--- Given data ---

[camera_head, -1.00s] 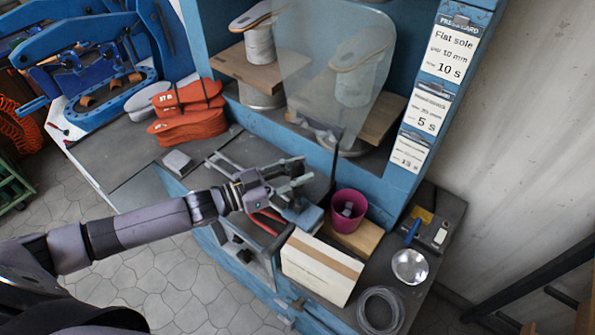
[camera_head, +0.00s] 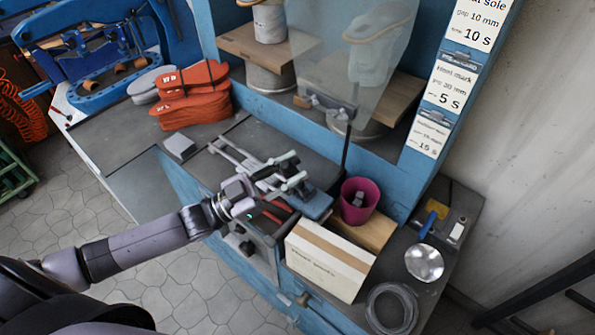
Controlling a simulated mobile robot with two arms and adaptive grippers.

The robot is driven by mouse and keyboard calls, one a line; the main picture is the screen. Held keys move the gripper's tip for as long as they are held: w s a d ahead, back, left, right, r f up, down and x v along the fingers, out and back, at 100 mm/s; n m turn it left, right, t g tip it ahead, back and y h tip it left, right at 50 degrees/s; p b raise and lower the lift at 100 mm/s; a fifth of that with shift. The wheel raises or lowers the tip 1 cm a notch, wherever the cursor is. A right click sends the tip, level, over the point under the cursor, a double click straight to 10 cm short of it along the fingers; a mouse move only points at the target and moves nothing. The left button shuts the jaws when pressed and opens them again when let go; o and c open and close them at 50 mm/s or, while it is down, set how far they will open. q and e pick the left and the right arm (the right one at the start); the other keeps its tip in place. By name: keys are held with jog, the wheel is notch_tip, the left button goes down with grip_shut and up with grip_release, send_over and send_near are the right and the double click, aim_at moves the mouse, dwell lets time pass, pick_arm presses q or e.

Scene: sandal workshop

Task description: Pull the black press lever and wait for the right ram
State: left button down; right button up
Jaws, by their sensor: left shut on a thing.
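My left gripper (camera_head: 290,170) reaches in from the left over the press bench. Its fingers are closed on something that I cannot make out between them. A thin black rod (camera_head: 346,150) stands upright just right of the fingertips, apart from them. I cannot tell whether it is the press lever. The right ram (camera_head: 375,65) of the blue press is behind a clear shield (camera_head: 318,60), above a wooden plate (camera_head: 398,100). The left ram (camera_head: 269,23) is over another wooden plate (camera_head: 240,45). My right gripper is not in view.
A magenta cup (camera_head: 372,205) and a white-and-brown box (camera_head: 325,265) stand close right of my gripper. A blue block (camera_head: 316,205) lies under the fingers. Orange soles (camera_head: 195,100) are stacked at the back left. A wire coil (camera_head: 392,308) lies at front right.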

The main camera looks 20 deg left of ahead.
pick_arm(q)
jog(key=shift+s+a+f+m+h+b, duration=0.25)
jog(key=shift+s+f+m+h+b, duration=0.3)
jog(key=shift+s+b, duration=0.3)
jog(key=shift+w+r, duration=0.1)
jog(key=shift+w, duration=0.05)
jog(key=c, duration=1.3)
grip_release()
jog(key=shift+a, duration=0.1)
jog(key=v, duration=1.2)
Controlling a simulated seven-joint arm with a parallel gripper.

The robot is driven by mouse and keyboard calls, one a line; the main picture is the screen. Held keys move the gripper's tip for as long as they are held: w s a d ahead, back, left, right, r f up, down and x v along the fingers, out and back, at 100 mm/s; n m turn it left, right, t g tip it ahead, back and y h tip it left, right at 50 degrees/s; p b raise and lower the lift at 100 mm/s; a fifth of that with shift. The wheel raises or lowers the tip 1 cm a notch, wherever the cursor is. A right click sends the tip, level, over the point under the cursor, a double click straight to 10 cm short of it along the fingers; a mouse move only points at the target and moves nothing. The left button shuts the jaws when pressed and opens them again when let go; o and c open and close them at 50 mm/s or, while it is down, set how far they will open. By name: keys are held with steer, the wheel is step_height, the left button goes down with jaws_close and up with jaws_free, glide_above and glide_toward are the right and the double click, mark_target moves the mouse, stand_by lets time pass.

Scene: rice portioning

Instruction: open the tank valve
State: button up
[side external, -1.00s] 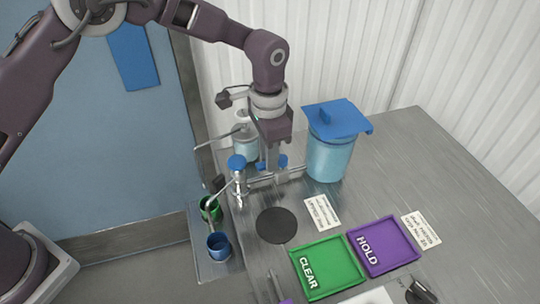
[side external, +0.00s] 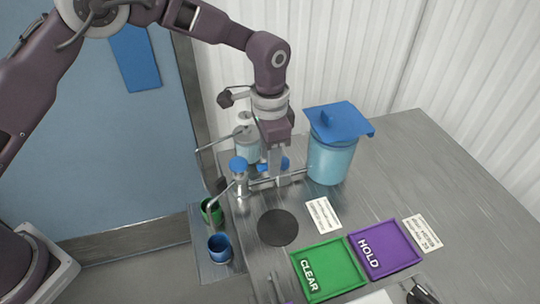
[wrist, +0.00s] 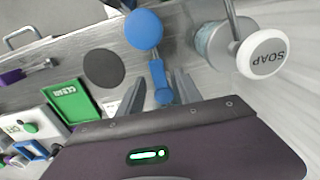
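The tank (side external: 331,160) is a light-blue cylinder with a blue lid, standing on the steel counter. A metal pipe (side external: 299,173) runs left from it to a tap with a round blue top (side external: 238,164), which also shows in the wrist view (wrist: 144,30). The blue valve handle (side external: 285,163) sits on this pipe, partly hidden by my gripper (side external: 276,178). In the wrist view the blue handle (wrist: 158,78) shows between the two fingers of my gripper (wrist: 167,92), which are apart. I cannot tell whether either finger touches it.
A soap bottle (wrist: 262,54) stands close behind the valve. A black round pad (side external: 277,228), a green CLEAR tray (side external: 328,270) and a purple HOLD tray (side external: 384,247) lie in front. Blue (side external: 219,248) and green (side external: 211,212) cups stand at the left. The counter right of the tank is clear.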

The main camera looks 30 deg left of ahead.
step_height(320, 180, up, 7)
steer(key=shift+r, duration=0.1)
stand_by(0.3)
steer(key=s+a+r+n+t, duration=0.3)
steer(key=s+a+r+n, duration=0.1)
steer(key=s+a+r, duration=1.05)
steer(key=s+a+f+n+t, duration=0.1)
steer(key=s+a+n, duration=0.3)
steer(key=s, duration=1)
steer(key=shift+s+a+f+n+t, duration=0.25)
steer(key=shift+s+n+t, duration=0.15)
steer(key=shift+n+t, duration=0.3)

---

Aim of the task: From the material above, reproduce everything verbatim except the pictures.

Final result:
[camera_head, -1.00s] 
[camera_head, +0.00s] 
Controlling a simulated mobile robot with two arms and adaptive grippers.

The robot is driven by mouse and keyboard calls, one a line; the main picture is the screen. Held keys move the gripper's tip for as long as they are held: w s a d ahead, back, left, right, r f up, down and x v along the fingers, out and back, at 100 mm/s; n m turn it left, right, t g tip it ahead, back and y h tip it left, right at 50 degrees/s; p b raise and lower the lift at 100 mm/s; a fifth of that with shift. The wheel raises or lowers the tip 1 cm a notch, wherever the cursor is. A right click sends the tip, level, over the point under the cursor, a double click straight to 10 cm short of it along the fingers; a mouse move only points at the target and moves nothing. The left button shuts the jaws when pressed and opens them again when let go; o and c open and close them at 50 mm/s or, while it is down, set how far they will open. q and e pick the left and the right arm (the right one at the start); the other keeps its tip in place. By name: keys are held with jog, the wheel is notch_tip, the left button goes down with grip_shut and up with grip_release, send_over and send_near are the right and the double click, aim_at moves the mouse, dwell lets time pass, pick_arm presses q or e.

Scene: sandal workshop

Task description: Pull the black press lever and wait for the right ram
State: left button down; right button up
Jaws, by their sensor: left shut on a thing.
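My left gripper (camera_head: 290,170) reaches in from the left over the press bench. Its fingers are closed on something that I cannot make out between them. A thin black rod (camera_head: 346,150) stands upright just right of the fingertips, apart from them. I cannot tell whether it is the press lever. The right ram (camera_head: 375,65) of the blue press is behind a clear shield (camera_head: 318,60), above a wooden plate (camera_head: 398,100). The left ram (camera_head: 269,23) is over another wooden plate (camera_head: 240,45). My right gripper is not in view.
A magenta cup (camera_head: 372,205) and a white-and-brown box (camera_head: 325,265) stand close right of my gripper. A blue block (camera_head: 316,205) lies under the fingers. Orange soles (camera_head: 195,100) are stacked at the back left. A wire coil (camera_head: 392,308) lies at front right.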

The main camera looks 20 deg left of ahead.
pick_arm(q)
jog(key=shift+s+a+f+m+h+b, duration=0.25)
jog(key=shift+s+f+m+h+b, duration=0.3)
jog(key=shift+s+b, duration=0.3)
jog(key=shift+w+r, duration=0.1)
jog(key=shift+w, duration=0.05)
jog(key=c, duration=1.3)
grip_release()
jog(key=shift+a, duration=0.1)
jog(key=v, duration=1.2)
Controlling a simulated seven-joint arm with a parallel gripper.

The robot is driven by mouse and keyboard calls, one a line; the main picture is the screen. Held keys move the gripper's tip for as long as they are held: w s a d ahead, back, left, right, r f up, down and x v along the fingers, out and back, at 100 mm/s; n m turn it left, right, t g tip it ahead, back and y h tip it left, right at 50 degrees/s; p b raise and lower the lift at 100 mm/s; a fifth of that with shift. The wheel raises or lowers the tip 1 cm a notch, wherever the cursor is. A right click sends the tip, level, over the point under the cursor, a double click straight to 10 cm short of it along the fingers; a mouse move only points at the target and moves nothing. The left button shuts the jaws when pressed and opens them again when let go; o and c open and close them at 50 mm/s or, while it is down, set how far they will open. By name: keys are held with steer, the wheel is step_height, the left button goes down with jaws_close and up with jaws_free, glide_above and glide_toward are the right and the double click, mark_target moves the mouse, stand_by lets time pass.

Scene: rice portioning

Instruction: open the tank valve
State: button up
[side external, -1.00s] 
[side external, +0.00s] 
[wrist, +0.00s] 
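The tank (side external: 331,160) is a light-blue cylinder with a blue lid, standing on the steel counter. A metal pipe (side external: 299,173) runs left from it to a tap with a round blue top (side external: 238,164), which also shows in the wrist view (wrist: 144,30). The blue valve handle (side external: 285,163) sits on this pipe, partly hidden by my gripper (side external: 276,178). In the wrist view the blue handle (wrist: 158,78) shows between the two fingers of my gripper (wrist: 167,92), which are apart. I cannot tell whether either finger touches it.
A soap bottle (wrist: 262,54) stands close behind the valve. A black round pad (side external: 277,228), a green CLEAR tray (side external: 328,270) and a purple HOLD tray (side external: 384,247) lie in front. Blue (side external: 219,248) and green (side external: 211,212) cups stand at the left. The counter right of the tank is clear.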

The main camera looks 30 deg left of ahead.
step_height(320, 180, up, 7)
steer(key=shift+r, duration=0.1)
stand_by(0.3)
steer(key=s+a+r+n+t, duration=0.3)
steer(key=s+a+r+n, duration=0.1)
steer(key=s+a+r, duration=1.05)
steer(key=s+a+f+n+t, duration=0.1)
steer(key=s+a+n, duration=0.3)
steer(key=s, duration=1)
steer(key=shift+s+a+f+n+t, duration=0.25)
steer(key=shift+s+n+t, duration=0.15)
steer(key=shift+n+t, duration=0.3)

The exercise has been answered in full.